Los 30 millones de venezolanos estamos en manos de una camarilla que durante 20 años ha demostrado ser de una alta peligrosidad. No solo son depredadores del erario público, algunos señalados como narcotraficantes o con prontuarios, que ocupan las más altas posiciones en las instituciones; otros son violadores de derechos humanos, represores, torturadores que engrosan expedientes en organismos internacionales; por ahora, reciben sanciones de la comunidad internacional con prohibición de entrar en una gran cantidad de países y con sus activos congelados. Cada vez más aislados y prácticamente acorralados, se aferran al poder y dan rienda suelta a innumerables patologías.
Resulta aterrador que muchos de los especímenes en el poder asuman la política desde la venganza. La entrevista de la vicepresidente, Delcy Rodríguez, en el programa de televisión de su mentor, José Vicente Rangel, fue una confesión estremecedora que posiblemente le produjo un gran alivio, como los criminales que terminan por admitir sus delitos.

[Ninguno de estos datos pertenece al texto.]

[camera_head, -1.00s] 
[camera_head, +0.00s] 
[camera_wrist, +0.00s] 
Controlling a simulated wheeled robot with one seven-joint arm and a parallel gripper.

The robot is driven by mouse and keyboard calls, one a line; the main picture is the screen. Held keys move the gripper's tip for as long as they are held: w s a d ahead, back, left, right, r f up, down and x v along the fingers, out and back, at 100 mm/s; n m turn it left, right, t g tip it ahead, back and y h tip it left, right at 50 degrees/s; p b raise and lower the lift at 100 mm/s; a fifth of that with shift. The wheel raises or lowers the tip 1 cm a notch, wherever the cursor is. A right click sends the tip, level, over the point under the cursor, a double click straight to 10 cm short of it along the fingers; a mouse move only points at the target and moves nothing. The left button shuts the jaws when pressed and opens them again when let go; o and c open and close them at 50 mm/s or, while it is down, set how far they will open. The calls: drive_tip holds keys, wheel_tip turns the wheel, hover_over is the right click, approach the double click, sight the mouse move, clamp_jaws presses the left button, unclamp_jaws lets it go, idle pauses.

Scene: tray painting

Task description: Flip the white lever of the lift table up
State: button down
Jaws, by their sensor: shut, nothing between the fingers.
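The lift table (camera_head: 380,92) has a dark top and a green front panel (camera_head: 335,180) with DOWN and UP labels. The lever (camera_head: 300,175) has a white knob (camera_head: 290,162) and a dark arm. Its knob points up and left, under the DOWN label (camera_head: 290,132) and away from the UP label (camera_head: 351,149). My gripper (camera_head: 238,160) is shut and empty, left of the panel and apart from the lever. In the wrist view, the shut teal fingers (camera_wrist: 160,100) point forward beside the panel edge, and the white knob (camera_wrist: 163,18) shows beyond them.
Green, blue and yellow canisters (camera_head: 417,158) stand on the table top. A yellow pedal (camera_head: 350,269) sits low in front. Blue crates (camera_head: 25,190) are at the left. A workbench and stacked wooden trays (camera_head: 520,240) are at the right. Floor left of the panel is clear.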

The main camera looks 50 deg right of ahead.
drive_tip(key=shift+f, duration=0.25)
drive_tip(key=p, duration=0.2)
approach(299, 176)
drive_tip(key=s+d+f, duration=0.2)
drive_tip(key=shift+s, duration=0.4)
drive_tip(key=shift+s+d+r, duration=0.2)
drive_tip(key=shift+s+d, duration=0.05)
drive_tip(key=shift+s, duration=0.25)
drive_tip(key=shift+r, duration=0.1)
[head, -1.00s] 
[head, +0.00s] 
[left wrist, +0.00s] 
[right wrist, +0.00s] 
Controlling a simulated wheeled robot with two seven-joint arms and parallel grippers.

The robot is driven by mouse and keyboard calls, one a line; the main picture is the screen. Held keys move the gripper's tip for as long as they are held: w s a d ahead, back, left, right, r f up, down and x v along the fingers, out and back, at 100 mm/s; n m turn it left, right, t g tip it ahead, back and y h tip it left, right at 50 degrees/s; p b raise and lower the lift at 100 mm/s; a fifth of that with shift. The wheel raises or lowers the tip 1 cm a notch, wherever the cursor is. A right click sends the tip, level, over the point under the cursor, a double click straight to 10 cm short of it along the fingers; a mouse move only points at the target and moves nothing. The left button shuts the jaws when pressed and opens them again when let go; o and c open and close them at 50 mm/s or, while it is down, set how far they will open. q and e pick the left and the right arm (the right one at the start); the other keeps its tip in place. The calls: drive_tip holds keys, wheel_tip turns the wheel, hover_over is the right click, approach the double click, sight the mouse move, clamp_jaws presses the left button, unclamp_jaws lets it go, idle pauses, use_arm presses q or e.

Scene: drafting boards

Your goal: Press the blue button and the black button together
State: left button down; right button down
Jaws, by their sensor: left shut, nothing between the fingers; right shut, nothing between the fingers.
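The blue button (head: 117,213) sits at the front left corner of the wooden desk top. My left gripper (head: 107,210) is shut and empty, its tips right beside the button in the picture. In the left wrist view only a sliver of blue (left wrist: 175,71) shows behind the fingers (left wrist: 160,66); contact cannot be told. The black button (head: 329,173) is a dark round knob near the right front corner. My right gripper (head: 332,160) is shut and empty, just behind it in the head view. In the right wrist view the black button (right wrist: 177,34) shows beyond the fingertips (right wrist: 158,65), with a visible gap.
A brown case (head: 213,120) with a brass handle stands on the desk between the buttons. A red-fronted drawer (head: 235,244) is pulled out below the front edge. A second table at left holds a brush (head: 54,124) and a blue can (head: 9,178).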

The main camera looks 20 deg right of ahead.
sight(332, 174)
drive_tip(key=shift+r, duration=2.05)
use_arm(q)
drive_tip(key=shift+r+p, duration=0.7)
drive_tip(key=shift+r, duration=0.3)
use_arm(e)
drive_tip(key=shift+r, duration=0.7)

Al menos tres veces la vicepresidente reconoció que su “venganza personal” por el asesinato de su padre –a manos de un cuerpo de seguridad del Estado en 1976, donde se encontraba preso por el secuestro del industrial norteamericano William Frank Niehous– es el móvil por el cual ella y su hermano consagraron su vida para llegar al poder. Es evidente que lo alcanzaron con el único propósito de desquitarse y hacérselas pagar no solo a los responsables de la muerte de su padre, sino a millones de inocentes que no tienen nada que ver con la tragedia de su familia.
Cuando murió su padre, Delcy tendría unos 8 años de edad y su hermano Jorge, 11 años. Ese horror inimaginable que sufrieron siendo niños es el que ahora, a los 50 y 53 años, respectivamente, le devuelven a toda una sociedad. Me pregunto si los hermanos Rodríguez no tuvieron familiares o personas que los ayudaran a asimilar su dolor y, en vez de eso, atizaron su odio y resentimiento camuflados de una ideología comunista que proyectan sin ningún control con devastadoras consecuencias en el país.
Rezo para que a los pequeños hijos de tantas víctimas de la dictadura, como los hijos del piloto Oscar Pérez y de los integrantes de su grupo, fusilados sin piedad, en vivo y en directo en la llamada masacre de El Junquito, no les falten la ternura y las personas responsables que puedan conducirlos sin resentimientos hacia los verdaderos valores humanos, sin considerar en su futuro la venganza, sino la justicia.
El desquite personal es un ejercicio cruel. Delcy Rodríguez es un caso. En innumerables oportunidades se ha negado a admitir la terrible crisis humanitaria que la revolución ha generado, y en foros internacionales, cuando ejercía su venganza desde la Cancillería, llegó a afirmar que “hemos erradicado el hambre como ninguna potencia en el mundo lo ha hecho”, y, en consecuencia, descartó cualquier posibilidad de ayuda humanitaria.
Su capacidad de experimentar piedad y compasión la perdió, quizás, siendo muy pequeña, y precisamente esas carencias emocionales, de consecuencias psicológicas irreversibles, la han convertido en una ejecutora ideal de los atroces planes diseñados por los paranoicos dictadores cubanos, entre ellos, imponer un control totalitario y no entregar el poder.
Hace apenas unas semanas, Delcy Rodríguez desde la presidencia de la asamblea nacional constituyente advirtió: “Nosotros más nunca vamos a entregar el poder”. Resulta especialmente peligroso que la conducción del país esté en manos de gente como los hermanos Rodríguez, convertidos en los verdaderos dueños del poder, por encima de Nicolás Maduro y Diosdado Cabello, que ya es decir.